El B. Joaquín Picolomini, muy devoto de María, desde su infancia, visitaba hasta tres veces al día una imagen de la Virgen de los Dolores que se veneraba en una iglesia, y los sábados ayunaba para mejor honrarla. A media noche se levantaba para meditar en sus dolores. Y María Santísima le recompensó estos obsequios. En su juventud le dijo que entrara en la Orden de los Servitas, lo que, sin demora, ejecutó el Beato.
Al final de su vida, se le apareció también la Virgen María trayéndole dos coronas: una de rubíes, en premio de la compasión que había tenido de sus dolores, y otra de perlas, como premio a la virginidad que le había consagrado. Poco antes de morir, se le volvió a aparecer, y el enfermo le pidió la gracia de morir el mismo día en que murió Jesucristo.

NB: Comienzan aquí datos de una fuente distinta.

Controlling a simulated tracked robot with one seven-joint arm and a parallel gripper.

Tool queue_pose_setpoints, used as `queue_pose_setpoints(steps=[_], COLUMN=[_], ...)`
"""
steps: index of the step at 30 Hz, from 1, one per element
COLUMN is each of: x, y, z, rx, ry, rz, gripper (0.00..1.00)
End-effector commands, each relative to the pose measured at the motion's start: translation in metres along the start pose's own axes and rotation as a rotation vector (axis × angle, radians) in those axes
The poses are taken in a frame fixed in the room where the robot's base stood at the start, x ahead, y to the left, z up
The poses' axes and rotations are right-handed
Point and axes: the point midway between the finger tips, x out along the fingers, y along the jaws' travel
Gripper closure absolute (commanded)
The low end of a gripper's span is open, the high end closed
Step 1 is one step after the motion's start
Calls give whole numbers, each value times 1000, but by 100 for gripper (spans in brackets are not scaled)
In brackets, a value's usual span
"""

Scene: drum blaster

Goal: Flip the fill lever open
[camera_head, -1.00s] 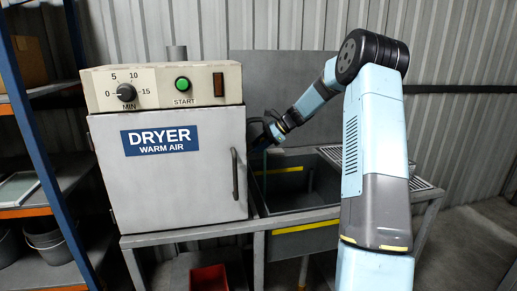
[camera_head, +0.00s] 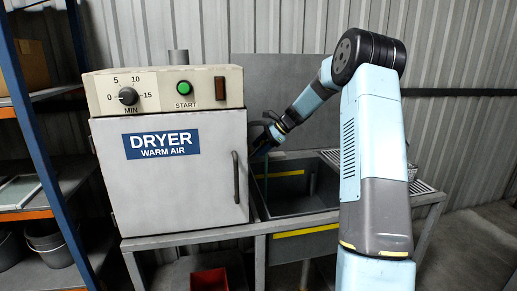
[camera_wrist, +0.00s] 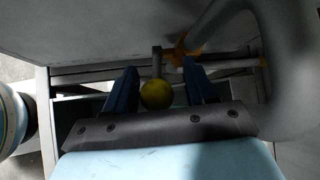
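In the wrist view a yellow ball knob (camera_wrist: 156,94) sits on the end of a short grey rod (camera_wrist: 157,62), which looks like the fill lever. My gripper (camera_wrist: 160,88) is open, with its two dark blue fingers apart on either side of the knob. Gaps show between the knob and both fingers. In the head view my gripper (camera_head: 263,142) is beside the dryer's right edge, over the left part of the sink. The lever cannot be made out there.
The dryer (camera_head: 170,185) stands left of the sink (camera_head: 300,204), its door handle (camera_head: 236,178) close to my gripper. A thick grey curved pipe (camera_wrist: 285,65) and a yellow fitting (camera_wrist: 183,48) lie close by in the wrist view. A red bin (camera_head: 209,279) is below.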

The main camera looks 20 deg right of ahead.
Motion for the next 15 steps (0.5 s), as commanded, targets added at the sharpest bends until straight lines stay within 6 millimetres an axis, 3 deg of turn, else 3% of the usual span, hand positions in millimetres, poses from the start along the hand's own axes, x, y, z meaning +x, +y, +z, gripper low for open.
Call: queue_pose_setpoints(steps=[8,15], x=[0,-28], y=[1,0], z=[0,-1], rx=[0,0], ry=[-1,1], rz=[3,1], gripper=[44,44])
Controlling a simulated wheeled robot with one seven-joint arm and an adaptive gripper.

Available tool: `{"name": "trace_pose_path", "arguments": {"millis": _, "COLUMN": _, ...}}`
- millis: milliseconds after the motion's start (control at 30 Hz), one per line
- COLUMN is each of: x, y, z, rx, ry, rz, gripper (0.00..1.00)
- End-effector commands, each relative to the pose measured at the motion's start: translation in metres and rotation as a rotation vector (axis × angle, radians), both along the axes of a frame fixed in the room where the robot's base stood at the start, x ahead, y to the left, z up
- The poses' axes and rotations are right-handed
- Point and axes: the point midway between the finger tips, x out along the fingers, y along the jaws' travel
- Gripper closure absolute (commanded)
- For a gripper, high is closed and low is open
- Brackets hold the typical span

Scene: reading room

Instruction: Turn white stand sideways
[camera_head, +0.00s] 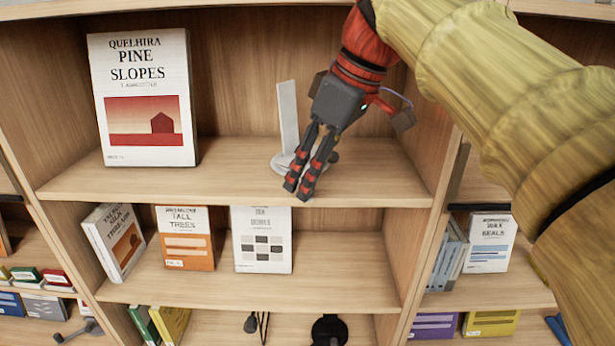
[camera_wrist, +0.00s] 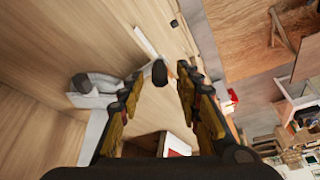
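The white stand (camera_head: 288,115) is on the upper shelf, with its upright panel standing on a round base (camera_head: 284,163). My gripper (camera_head: 298,190) is in front of the base and to the right of the panel, its fingers pointing down toward the shelf's front edge. The fingers hide part of the base. In the wrist view, the fingers (camera_wrist: 160,76) are apart, with nothing clearly held between them. A pale piece (camera_wrist: 90,100) shows left of the fingers there; I cannot tell whether it is the stand.
A large Pine Slopes book (camera_head: 146,95) stands on the left of the same shelf (camera_head: 225,182). The shelf between book and stand is clear. The right side wall (camera_head: 432,130) is close to my arm. Several books, including Tall Trees (camera_head: 185,240), stand on the shelf below.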

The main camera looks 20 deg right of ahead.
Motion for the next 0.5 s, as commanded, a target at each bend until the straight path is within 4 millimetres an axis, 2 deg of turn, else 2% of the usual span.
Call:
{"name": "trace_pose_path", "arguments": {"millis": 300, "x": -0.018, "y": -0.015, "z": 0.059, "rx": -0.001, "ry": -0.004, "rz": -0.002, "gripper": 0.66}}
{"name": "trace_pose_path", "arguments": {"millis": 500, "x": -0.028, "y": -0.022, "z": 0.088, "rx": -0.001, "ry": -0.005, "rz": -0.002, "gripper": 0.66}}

La Virgen Santísima le consoló diciendo: “Pues bien, prepárate, porque mañana, viernes, morirás de repente, como deseas, y estarás conmigo en el paraíso”. En efecto, así sucedió. Mientras en la iglesia cantaban la Pasión de Cristo según San Juan, al decir las palabras “Estaba junto a la cruz de Jesús su Madre”, el paciente entró en agonía, y al decir: “E inclinando la cabeza entregó su espíritu”, el bienaventurado entregó también su alma al Señor, a la vez que el templo se iluminaba con misterioso resplandor, y un suave y desconocido aroma se esparcía en el ambiente.